Task details
Copy exactly, and only, the lines from the one with "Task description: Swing" to the end of the listing; omit pictures.

::::::::::

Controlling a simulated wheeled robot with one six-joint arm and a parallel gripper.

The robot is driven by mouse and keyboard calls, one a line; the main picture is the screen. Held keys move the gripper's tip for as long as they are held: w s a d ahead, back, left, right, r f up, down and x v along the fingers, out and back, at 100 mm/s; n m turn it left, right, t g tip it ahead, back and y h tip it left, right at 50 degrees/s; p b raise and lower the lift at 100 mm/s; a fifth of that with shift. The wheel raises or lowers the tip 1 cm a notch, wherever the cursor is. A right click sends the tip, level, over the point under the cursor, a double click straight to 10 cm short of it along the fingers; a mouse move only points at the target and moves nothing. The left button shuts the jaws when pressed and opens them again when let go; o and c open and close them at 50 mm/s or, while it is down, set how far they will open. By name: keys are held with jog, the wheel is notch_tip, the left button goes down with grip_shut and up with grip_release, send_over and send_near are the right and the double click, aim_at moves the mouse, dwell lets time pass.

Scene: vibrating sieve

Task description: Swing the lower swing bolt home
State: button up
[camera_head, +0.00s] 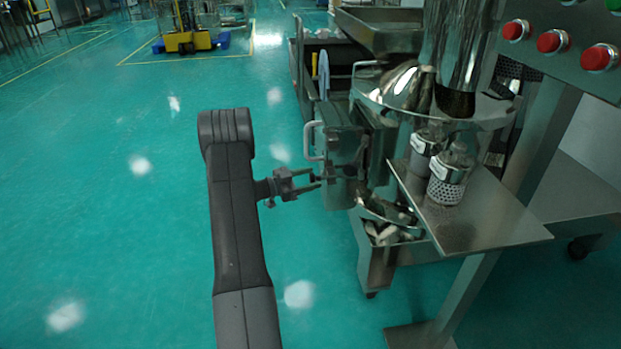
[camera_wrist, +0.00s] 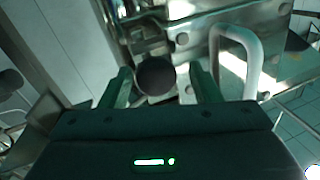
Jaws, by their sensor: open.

::::::::::

Output for this exercise
Task description: Swing the lower swing bolt home
State: button up
[camera_head, +0.00s] 
[camera_wrist, +0.00s] 
Jaws, by their sensor: open.

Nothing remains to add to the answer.